| Data lines |

_ _ _

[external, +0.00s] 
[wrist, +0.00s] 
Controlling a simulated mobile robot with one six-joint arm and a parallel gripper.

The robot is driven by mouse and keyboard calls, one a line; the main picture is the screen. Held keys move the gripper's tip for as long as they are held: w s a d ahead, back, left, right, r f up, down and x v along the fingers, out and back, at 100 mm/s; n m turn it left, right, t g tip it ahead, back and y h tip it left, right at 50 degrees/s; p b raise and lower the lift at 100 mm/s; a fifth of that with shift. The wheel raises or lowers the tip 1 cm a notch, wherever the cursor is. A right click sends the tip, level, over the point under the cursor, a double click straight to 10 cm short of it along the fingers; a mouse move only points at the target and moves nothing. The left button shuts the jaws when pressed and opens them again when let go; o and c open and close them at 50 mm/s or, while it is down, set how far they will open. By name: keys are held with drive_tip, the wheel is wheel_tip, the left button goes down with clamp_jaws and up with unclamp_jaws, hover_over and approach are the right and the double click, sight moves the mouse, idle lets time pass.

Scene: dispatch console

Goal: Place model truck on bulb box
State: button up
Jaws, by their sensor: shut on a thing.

_ _ _

| The problem |
Locate the line that contains "State: button up". Repeat it and every line after it, up to and including the final line, exactly.

| Written response |
State: button up
Jaws, by their sensor: shut on a thing.

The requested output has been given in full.